*THE PROBLEM*. Quote, without any change, the line that contains "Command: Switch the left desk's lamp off" and all lines that follow it to the end of the data below.

*DATASET EXTRACT*.
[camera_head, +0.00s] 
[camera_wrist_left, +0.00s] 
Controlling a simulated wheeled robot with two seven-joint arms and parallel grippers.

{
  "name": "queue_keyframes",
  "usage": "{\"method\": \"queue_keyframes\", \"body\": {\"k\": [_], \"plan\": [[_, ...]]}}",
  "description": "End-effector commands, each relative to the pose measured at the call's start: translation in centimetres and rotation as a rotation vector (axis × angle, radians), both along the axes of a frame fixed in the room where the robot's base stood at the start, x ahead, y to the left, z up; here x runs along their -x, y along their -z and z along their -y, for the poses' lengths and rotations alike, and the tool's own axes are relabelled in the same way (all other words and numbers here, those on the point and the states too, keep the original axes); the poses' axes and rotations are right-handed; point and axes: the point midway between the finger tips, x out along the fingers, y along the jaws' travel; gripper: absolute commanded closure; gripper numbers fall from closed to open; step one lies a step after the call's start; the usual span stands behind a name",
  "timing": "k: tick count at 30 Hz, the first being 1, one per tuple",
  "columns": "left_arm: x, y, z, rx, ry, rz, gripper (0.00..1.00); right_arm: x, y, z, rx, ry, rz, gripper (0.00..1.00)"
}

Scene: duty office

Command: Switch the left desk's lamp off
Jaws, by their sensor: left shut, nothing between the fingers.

*WRITTEN REPLY*.
Command: Switch the left desk's lamp off
Jaws, by their sensor: left shut, nothing between the fingers.

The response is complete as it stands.